Task objective: Only the lines from the line containing "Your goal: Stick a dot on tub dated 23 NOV" to the end of the entries should be repeated, exactly as they appear.

Data:
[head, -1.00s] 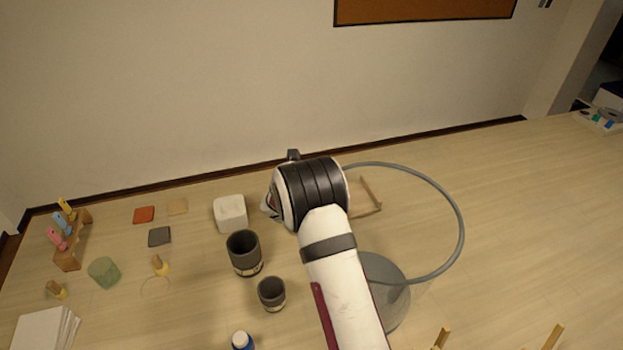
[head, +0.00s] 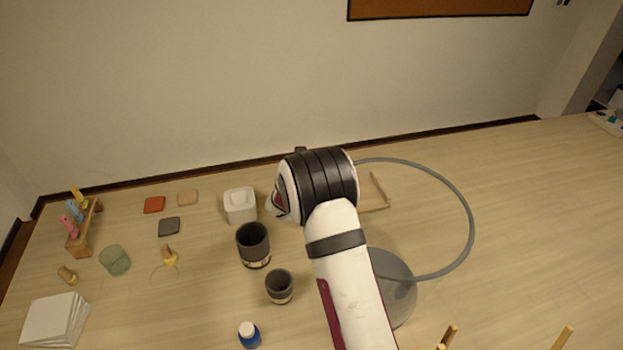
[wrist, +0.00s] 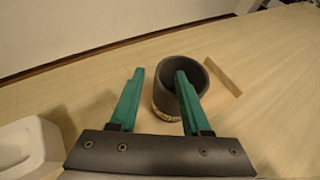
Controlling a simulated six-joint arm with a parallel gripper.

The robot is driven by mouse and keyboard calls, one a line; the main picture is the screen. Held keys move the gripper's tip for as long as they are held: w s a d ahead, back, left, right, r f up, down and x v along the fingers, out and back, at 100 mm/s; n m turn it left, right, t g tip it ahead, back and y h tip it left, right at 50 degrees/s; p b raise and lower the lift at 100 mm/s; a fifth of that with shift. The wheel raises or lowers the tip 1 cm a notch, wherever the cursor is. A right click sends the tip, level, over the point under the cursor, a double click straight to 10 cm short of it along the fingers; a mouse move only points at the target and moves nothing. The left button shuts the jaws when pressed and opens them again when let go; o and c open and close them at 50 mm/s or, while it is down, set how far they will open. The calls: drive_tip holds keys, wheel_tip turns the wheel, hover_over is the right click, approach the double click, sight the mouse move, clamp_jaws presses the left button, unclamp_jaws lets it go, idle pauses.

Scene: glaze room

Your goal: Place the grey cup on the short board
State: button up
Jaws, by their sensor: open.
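A dark grey cup (wrist: 166,98) with a pale band near its base stands upright in the wrist view. My gripper (wrist: 160,72) is open, with two teal fingers. The right finger overlaps the cup's mouth and the left finger is outside, left of the cup. I cannot tell whether the right finger is inside or above the cup. My arm hides the gripper in the head view. Two more dark cups show there, a larger one (head: 254,258) and a smaller one (head: 280,298). A thin wooden strip (wrist: 222,76) lies beyond the cup; I cannot tell whether it belongs to the short board.
A white hollow block (head: 240,212) stands left of my arm and also shows in the wrist view (wrist: 22,148).

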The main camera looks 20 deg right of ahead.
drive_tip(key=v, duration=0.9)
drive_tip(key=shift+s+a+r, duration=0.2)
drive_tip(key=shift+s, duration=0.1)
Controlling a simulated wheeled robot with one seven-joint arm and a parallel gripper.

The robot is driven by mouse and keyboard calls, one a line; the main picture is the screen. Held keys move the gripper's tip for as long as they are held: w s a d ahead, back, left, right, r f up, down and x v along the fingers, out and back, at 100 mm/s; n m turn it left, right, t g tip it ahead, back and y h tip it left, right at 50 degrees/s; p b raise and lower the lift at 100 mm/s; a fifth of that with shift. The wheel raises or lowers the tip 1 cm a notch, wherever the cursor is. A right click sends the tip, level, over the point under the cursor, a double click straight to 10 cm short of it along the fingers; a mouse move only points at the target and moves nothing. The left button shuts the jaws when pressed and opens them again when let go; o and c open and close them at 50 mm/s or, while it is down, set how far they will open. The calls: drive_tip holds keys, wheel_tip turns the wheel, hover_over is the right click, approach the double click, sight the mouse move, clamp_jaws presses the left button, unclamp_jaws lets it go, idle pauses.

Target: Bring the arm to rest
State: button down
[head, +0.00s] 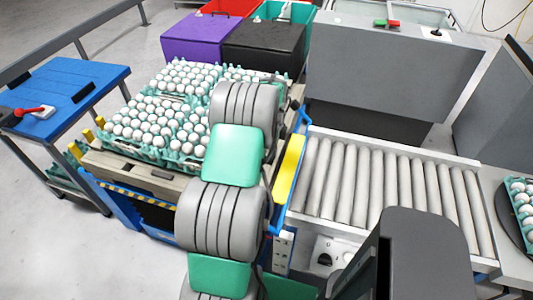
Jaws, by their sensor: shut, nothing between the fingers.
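My arm, with grey ribbed joints and green links, rises from the bottom edge of the head view up the middle. Its upper end stands in front of the egg trays (150,155) and covers part of them. No gripper fingers can be made out. The turquoise trays hold many white eggs and sit on a wooden-topped platform (138,174) with a blue frame, left of centre.
A roller conveyor (385,190) lies on the right, with a grey machine housing (390,70) behind it. A blue-topped cart (65,95) stands at the left. Purple (205,38) and black (265,45) boxes stand behind the trays. Clear floor (40,235) shows at lower left.

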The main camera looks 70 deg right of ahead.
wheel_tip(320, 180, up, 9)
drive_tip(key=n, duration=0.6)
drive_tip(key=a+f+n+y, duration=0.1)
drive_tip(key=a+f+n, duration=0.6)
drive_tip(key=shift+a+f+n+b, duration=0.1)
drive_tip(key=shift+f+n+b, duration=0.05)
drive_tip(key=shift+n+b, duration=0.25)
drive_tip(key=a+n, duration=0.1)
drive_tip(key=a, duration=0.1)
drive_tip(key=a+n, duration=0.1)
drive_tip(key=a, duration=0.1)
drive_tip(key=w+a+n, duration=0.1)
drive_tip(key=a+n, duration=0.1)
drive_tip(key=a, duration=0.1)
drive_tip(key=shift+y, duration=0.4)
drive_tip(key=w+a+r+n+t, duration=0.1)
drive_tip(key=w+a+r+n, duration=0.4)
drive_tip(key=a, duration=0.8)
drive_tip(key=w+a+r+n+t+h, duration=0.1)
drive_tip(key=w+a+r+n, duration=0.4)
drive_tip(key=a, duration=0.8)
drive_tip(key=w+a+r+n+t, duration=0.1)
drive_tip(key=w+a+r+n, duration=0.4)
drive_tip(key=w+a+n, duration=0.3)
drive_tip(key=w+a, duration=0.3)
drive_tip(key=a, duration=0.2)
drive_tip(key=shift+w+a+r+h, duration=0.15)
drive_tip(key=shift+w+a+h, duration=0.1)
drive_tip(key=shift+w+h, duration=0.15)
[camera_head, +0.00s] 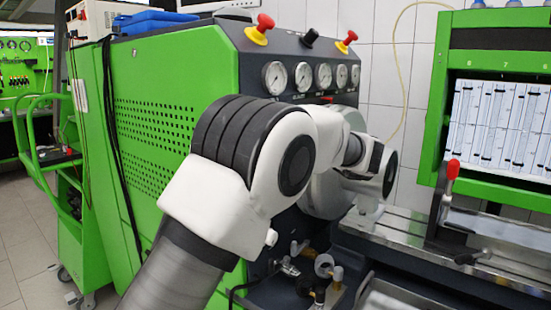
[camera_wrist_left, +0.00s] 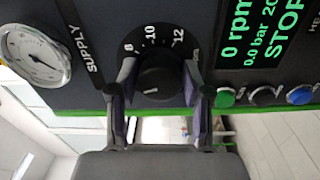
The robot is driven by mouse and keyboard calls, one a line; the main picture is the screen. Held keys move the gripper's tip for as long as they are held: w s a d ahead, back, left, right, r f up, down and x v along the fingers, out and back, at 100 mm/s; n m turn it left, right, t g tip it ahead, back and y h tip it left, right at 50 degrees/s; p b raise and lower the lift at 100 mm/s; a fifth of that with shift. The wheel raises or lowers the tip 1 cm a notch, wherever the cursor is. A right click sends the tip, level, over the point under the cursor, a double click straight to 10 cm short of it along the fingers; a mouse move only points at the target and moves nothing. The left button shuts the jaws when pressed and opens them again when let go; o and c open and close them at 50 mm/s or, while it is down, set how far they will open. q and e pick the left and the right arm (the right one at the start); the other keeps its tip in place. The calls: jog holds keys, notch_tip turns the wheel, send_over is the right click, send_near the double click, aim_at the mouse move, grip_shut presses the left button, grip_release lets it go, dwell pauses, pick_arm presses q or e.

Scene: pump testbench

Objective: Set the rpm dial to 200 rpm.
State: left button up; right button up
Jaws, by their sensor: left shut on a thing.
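The dial (camera_wrist_left: 155,84) is a black round knob on the dark panel in the left wrist view. White scale numbers 8, 10 and 12 show around it; the rest of the scale is hidden. A short pale mark shows on the knob's face. My left gripper (camera_wrist_left: 160,88) is shut on the knob, one finger on each side. The display (camera_wrist_left: 250,35) beside it reads 0 rpm, 0.0 bar and STOP in green. In the head view my left arm hides the dial and the gripper. My right gripper is in neither view.
A pressure gauge (camera_wrist_left: 36,55) labelled SUPPLY sits left of the dial. The head view shows the green machine (camera_head: 165,110) and a lever with a red knob (camera_head: 452,170).

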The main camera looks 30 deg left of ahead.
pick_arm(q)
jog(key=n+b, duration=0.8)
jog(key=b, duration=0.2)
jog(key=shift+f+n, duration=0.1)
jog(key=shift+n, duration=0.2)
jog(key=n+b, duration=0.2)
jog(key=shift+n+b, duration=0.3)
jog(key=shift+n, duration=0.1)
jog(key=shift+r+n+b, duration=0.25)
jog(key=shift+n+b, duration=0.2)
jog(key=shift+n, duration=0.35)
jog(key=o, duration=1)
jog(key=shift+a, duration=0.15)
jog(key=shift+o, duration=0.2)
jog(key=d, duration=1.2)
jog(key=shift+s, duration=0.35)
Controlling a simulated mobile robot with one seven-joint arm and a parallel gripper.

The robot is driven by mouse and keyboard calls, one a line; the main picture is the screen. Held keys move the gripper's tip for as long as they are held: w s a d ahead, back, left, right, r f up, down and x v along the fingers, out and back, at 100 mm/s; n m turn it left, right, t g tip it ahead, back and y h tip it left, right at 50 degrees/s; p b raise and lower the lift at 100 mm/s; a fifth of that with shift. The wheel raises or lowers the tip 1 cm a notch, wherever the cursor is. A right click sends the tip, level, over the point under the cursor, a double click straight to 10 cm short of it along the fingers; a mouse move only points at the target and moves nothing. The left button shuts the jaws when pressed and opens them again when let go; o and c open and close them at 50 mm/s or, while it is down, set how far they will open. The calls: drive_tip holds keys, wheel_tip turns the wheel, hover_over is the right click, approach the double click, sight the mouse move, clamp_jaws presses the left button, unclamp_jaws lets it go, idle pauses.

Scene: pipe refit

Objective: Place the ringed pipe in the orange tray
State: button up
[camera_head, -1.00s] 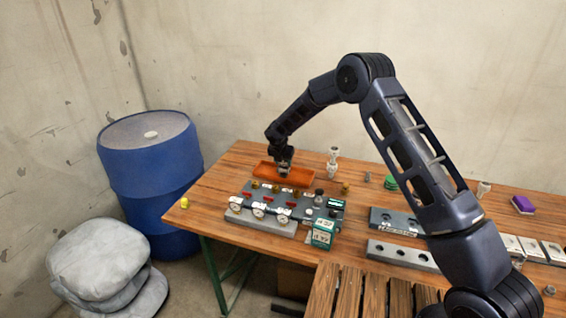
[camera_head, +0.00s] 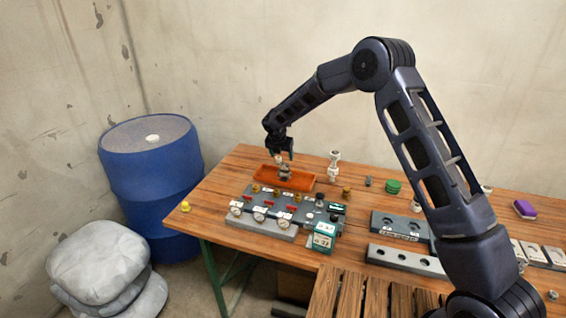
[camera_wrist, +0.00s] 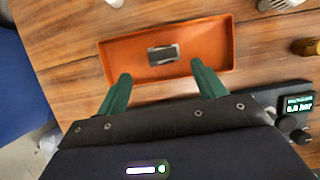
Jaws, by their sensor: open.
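The orange tray (camera_head: 306,183) lies on the wooden table behind the gauge panel. A short grey pipe piece (camera_head: 285,173) is inside it; it also shows near the tray's middle in the wrist view (camera_wrist: 163,54), with a pale band between darker parts. I take it for the ringed pipe, but its rings are too small to make out clearly. My gripper (camera_wrist: 161,70) is open and empty, its green fingers apart above the tray's near side. In the head view my gripper (camera_head: 280,154) is above the pipe piece, apart from it.
The gauge panel (camera_head: 262,226) with valves stands just in front of the tray. A white pipe fitting (camera_head: 333,165) stands to its right, near a green round item (camera_head: 393,187). A blue drum (camera_head: 150,180) stands left of the table.

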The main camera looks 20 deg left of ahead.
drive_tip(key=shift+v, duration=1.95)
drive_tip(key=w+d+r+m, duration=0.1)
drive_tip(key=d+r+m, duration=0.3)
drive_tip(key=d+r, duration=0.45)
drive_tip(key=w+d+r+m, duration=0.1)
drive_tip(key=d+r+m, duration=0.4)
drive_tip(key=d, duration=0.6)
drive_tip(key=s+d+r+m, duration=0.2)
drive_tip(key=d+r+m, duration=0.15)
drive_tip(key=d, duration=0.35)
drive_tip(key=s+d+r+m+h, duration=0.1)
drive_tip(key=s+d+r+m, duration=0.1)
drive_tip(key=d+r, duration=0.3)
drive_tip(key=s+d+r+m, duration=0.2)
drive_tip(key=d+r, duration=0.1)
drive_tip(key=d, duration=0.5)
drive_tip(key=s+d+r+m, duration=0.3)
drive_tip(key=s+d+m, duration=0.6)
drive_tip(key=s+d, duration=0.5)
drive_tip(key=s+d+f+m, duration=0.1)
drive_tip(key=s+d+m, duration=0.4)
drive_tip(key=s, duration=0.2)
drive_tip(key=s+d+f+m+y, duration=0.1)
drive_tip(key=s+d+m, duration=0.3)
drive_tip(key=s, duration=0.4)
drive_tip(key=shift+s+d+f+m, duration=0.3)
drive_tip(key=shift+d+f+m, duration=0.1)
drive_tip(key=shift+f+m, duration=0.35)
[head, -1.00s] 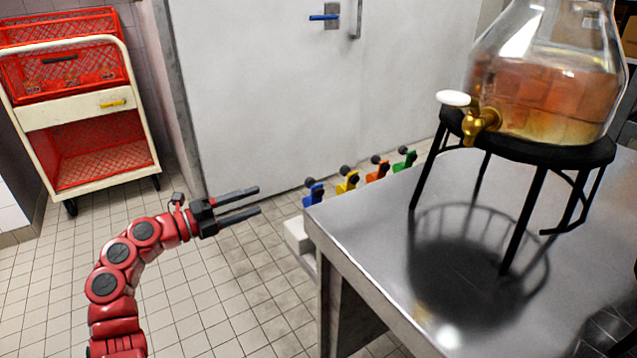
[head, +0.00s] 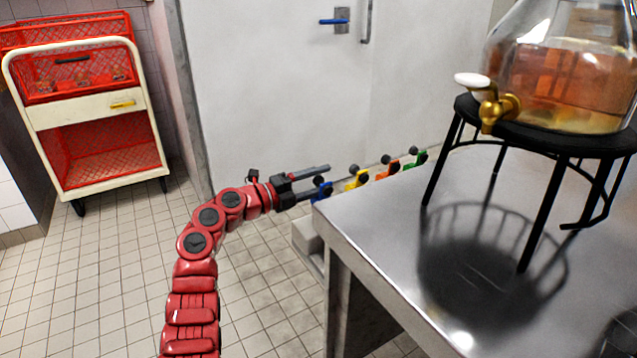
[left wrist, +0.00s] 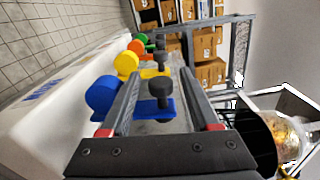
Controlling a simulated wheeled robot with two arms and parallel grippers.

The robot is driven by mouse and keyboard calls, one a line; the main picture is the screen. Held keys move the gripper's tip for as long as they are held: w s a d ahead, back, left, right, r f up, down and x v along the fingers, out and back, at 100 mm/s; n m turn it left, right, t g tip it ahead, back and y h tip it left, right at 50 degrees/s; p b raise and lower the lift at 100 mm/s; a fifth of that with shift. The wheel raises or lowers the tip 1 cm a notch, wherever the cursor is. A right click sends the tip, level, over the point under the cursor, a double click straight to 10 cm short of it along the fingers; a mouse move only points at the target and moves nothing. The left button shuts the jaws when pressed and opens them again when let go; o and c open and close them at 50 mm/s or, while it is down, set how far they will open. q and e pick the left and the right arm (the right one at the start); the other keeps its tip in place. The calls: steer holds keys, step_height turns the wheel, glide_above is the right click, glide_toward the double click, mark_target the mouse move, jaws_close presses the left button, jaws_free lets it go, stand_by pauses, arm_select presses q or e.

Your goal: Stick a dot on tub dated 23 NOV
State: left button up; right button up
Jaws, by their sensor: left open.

Answer to the task:
Your goal: Stick a dot on tub dated 23 NOV
State: left button up; right button up
Jaws, by their sensor: left open.

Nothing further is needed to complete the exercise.